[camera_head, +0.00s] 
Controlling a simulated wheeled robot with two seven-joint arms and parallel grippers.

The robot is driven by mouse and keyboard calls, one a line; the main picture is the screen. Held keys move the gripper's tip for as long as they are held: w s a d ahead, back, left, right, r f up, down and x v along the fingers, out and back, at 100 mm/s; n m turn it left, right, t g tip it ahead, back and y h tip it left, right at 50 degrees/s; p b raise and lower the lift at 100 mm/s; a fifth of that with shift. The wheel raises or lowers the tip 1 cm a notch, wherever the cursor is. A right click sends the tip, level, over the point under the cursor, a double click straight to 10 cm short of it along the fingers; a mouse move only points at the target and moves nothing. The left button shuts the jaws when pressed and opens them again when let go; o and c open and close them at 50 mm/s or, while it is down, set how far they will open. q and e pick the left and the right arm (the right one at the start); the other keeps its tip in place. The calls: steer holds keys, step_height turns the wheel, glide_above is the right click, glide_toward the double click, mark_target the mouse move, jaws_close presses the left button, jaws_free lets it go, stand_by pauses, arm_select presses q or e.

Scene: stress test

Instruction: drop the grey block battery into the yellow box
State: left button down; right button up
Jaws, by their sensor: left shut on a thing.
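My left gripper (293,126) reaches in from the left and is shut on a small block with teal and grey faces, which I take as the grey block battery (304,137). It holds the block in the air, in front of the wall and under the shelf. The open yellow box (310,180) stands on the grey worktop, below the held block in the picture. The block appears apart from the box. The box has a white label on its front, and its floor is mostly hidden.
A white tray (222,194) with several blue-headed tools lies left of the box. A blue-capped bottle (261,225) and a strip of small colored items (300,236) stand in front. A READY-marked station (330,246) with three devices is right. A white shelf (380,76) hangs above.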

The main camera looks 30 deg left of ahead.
______________________________
*Your task*:
Quote only the lines from the line containing "The robot is" through the end of the listing, please, keeping both the first and the last line.

*Final result*:
The robot is driven by mouse and keyboard calls, one a line; the main picture is the screen. Held keys move the gripper's tip for as long as they are held: w s a d ahead, back, left, right, r f up, down and x v along the fingers, out and back, at 100 mm/s; n m turn it left, right, t g tip it ahead, back and y h tip it left, right at 50 degrees/s; p b raise and lower the lift at 100 mm/s; a fifth of that with shift. The wheel raises or lowers the tip 1 cm a notch, wherever the cursor is. A right click sends the tip, level, over the point under the cursor, a double click straight to 10 cm short of it along the fingers; a mouse move only points at the target and moves nothing. The left button shuts the jaws when pressed and opens them again when let go; o and c open and close them at 50 mm/s or, while it is down, set how far they will open. q and e pick the left and the right arm (the right one at the start); the other keeps its tip in place. The calls: steer holds keys, step_height turns the wheel, glide_above is the right click, glide_toward the double click, mark_target the mouse move, jaws_close presses the left button, jaws_free lets it go, stand_by pauses, arm_select presses q or e.

Scene: stress test

Instruction: drop the grey block battery into the yellow box
State: left button down; right button up
Jaws, by their sensor: left shut on a thing.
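My left gripper (293,126) reaches in from the left and is shut on a small block with teal and grey faces, which I take as the grey block battery (304,137). It holds the block in the air, in front of the wall and under the shelf. The open yellow box (310,180) stands on the grey worktop, below the held block in the picture. The block appears apart from the box. The box has a white label on its front, and its floor is mostly hidden.
A white tray (222,194) with several blue-headed tools lies left of the box. A blue-capped bottle (261,225) and a strip of small colored items (300,236) stand in front. A READY-marked station (330,246) with three devices is right. A white shelf (380,76) hangs above.

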The main camera looks 30 deg left of ahead.

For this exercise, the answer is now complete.